My mother's mother died when she was 7, and my mother had no memory of her. Her mother left six living children, the family was split up, and my mother's longing for family, her longing to have known her mother, was the central fact of her life.

 

I'm her only daughter, and she wanted me to know her. She lived to be 98, so I had ample time, but as is nearly always the case I didn't know her in the way she wanted to be known.

 

Q: Anything else we should know?

 

A: Oh my! This is one of those ask-your-own-question questions. And if you had asked my mother, she'd give you a list.

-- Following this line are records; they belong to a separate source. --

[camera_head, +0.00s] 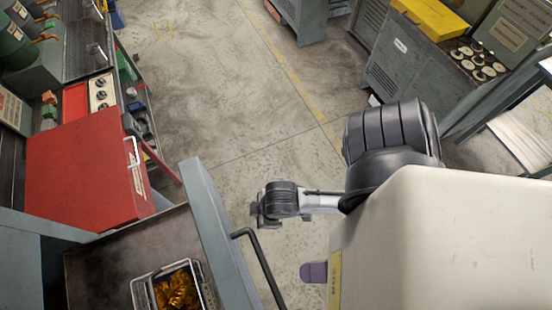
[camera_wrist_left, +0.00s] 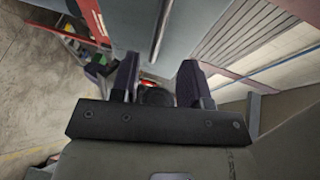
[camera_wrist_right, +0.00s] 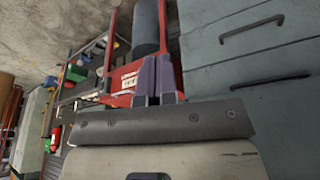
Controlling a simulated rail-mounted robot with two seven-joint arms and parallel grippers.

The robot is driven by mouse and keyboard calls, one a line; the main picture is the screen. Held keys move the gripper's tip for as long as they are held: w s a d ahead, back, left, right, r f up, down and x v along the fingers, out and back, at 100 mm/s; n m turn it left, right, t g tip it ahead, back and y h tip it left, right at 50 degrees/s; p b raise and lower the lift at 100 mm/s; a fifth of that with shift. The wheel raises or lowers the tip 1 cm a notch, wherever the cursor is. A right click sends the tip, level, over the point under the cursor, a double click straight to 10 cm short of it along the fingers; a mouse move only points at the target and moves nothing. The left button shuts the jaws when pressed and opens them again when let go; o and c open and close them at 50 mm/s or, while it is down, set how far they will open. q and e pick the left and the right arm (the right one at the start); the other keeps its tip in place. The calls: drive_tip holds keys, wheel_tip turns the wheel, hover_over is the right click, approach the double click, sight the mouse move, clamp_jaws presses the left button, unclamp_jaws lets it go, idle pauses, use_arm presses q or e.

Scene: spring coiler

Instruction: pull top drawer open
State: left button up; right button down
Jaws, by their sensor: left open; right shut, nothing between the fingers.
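The top drawer's blue-grey front (camera_head: 214,228) is at the lower left of the head view, with a black bar handle (camera_head: 262,268) on its right side. The drawer stands open, and a wire basket of golden parts (camera_head: 178,292) shows inside it.
A red cabinet (camera_head: 85,165) stands beyond the drawer, with a cluttered bench behind it. Grey machines and a yellow box (camera_head: 432,18) stand at the upper right. The concrete floor (camera_head: 225,110) between them is clear. My pale arm covers the lower right.

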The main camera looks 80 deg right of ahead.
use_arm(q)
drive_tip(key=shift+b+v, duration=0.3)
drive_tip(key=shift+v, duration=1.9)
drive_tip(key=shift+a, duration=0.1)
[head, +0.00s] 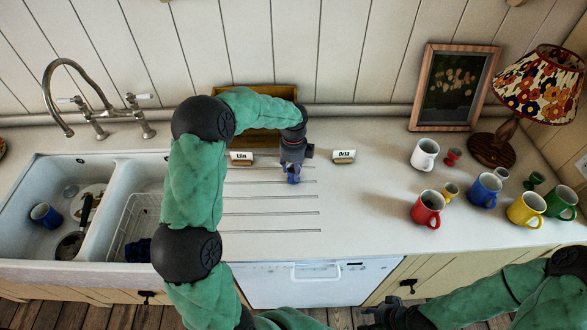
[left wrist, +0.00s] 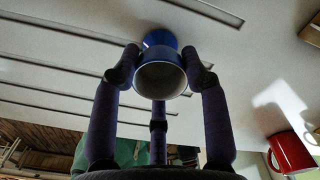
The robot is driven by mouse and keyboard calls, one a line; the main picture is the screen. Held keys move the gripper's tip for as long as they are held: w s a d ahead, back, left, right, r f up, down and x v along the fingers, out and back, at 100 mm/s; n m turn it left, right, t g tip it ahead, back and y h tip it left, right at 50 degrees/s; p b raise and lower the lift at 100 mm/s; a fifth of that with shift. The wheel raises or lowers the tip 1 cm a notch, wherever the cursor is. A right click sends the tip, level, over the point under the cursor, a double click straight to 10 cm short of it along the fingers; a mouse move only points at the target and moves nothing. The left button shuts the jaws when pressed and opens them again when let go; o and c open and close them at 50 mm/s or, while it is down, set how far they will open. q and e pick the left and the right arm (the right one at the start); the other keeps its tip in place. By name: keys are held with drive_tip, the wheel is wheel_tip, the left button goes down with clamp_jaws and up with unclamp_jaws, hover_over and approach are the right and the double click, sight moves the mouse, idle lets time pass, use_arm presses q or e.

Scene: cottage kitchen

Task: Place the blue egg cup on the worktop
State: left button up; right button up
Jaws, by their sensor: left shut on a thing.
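The blue egg cup (head: 293,178) is held in my left gripper (head: 293,168) at the grooved part of the worktop (head: 365,215). In the left wrist view the egg cup (left wrist: 162,74) sits between the fingers of my left gripper (left wrist: 160,62), with its pale hollow facing the camera and its blue foot toward the worktop. I cannot tell whether the foot touches the surface. My right gripper (head: 378,315) is low at the bottom edge, dark and partly cut off, away from the worktop items.
Name cards Elin (head: 241,156) and Orla (head: 344,156) stand near a wooden box (head: 225,92). Mugs, including a red one (head: 427,208), and small egg cups stand right, before a lamp (head: 541,85) and picture (head: 455,88). A sink (head: 110,190) is left. Worktop between is clear.

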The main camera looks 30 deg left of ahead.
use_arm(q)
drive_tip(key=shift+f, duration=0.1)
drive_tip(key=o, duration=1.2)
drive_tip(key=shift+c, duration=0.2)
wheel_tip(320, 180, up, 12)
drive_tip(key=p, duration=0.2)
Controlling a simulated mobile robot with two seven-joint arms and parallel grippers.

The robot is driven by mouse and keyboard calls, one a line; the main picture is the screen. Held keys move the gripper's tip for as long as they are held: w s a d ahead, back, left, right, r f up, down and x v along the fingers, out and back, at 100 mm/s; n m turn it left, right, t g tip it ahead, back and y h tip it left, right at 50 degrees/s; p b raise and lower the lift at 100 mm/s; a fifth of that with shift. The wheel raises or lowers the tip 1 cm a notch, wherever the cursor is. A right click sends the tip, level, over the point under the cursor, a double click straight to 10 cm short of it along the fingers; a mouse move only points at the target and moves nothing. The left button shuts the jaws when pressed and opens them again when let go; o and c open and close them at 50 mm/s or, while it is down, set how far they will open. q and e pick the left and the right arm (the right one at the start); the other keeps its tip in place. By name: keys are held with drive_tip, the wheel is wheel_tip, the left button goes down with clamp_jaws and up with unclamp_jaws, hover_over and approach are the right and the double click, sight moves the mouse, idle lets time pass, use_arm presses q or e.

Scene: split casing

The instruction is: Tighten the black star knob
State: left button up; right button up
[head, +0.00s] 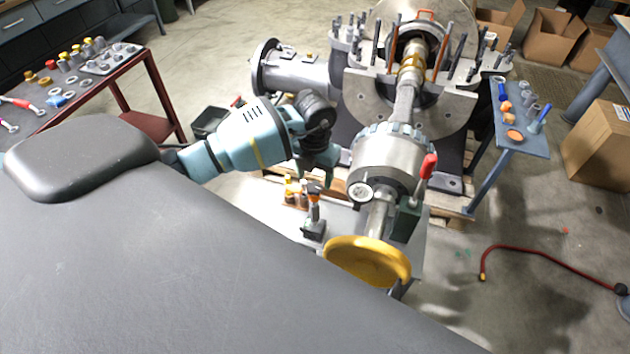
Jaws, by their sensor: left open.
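My left gripper (322,163) hangs from the teal arm near the picture's middle, just left of the grey metal cylinder (382,158) of the machine. It is open, with its fingers pointing down, and I see nothing between them. I cannot make out the black star knob; it may be hidden behind my gripper or wrist, or too small to tell. The machine carries a round dial gauge (361,192), a red-handled lever (428,167) and a yellow handwheel (368,261). My right gripper is not in view.
Behind stands the opened casing (362,100) with upright studs. An orange-and-black tool (314,215) stands on the low bench below my gripper. A parts table (85,85) is at left, a small blue-grey table (522,142) at right. A red hose (540,262) lies on open floor.

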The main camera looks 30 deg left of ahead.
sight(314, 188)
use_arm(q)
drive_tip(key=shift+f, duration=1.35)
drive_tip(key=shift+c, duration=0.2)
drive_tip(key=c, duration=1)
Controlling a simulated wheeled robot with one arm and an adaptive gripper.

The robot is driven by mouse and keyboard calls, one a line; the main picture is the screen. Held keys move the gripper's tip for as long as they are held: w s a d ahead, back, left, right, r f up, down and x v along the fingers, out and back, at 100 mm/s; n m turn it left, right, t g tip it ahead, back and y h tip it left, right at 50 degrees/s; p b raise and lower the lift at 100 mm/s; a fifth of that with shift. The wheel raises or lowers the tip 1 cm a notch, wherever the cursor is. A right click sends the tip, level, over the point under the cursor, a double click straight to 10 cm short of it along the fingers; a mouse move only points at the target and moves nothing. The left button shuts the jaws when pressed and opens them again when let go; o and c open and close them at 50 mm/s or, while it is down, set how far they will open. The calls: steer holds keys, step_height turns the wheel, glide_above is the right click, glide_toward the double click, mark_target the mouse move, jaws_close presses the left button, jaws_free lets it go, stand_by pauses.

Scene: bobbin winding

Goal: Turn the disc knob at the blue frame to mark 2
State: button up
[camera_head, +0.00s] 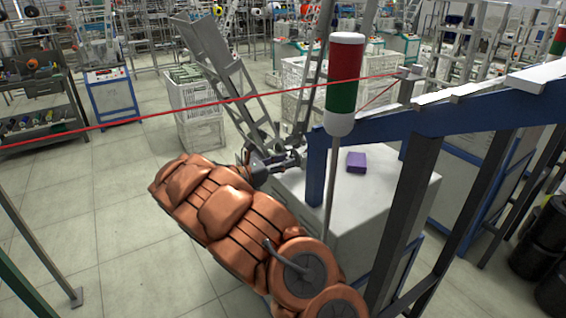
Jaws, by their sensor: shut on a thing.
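The blue frame (436,118) runs from the right edge to a short post at its left end. My gripper (292,158) is at the left side of that post, reaching in from the left. Its fingers are shut on the disc knob there. The knob is mostly hidden by the fingers and too small to make out, and its marks cannot be read in this view.
A red and green signal lamp (345,85) on a thin pole stands in front of the frame. A purple box (356,162) lies on a white cabinet (400,192) behind the post. A red line (180,107) crosses the view. Open tiled floor lies left.

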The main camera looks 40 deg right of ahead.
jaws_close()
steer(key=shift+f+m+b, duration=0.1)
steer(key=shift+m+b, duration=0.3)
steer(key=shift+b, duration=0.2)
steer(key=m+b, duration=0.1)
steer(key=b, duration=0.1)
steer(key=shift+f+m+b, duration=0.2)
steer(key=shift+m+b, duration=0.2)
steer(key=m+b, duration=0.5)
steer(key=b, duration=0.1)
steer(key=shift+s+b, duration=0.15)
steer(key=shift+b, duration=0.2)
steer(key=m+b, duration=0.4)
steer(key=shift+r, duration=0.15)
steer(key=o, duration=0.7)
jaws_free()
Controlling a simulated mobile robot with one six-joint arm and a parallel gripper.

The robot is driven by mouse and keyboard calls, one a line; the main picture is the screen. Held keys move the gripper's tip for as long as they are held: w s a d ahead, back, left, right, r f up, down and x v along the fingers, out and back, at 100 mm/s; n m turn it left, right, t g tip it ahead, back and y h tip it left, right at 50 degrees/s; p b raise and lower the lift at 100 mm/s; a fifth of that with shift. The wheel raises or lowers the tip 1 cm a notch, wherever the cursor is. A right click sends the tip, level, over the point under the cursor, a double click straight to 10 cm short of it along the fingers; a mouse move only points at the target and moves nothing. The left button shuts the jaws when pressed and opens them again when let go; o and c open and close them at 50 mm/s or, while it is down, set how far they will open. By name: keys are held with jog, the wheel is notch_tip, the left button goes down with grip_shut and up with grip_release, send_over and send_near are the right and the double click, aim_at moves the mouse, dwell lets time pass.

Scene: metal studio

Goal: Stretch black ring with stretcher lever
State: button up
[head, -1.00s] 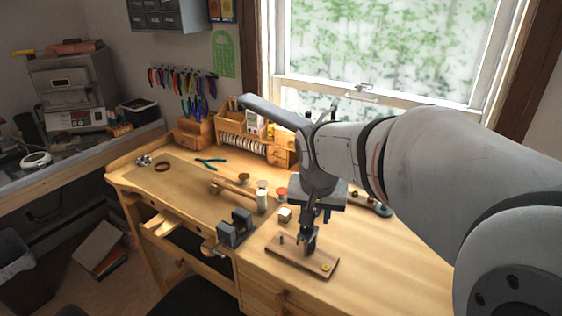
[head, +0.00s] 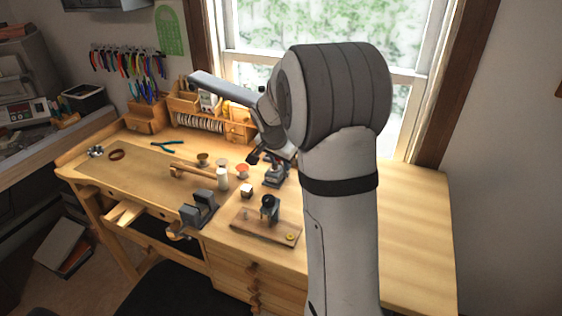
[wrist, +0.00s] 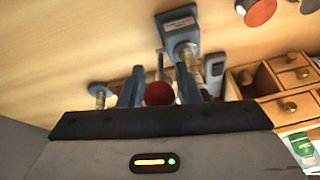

She was very controlling.

 

Perhaps since Alex is a photographer, I should say that I have never worked as a professional photographer, though I have had exhibitions and did, very briefly when young, work as a photo-lithographer for a TV tuner plant and as a darkroom technician, just as Alex does.

 

My career was words—for 35 years I taught creative writing and literature—but all my life I have been torn between the visual and the verbal. I think of writing as a way of seeing: what is the lens I am looking through in this story? What is its focal range—how wide, how close, how long, how narrow?

 

Also when you're a photographer you don't just think about the subject; you have to think about the background. Setting is enormously important to me. Writers are squatters: we occupy the worlds we steal or invent. We all want more than one life. Writing is a way of getting that.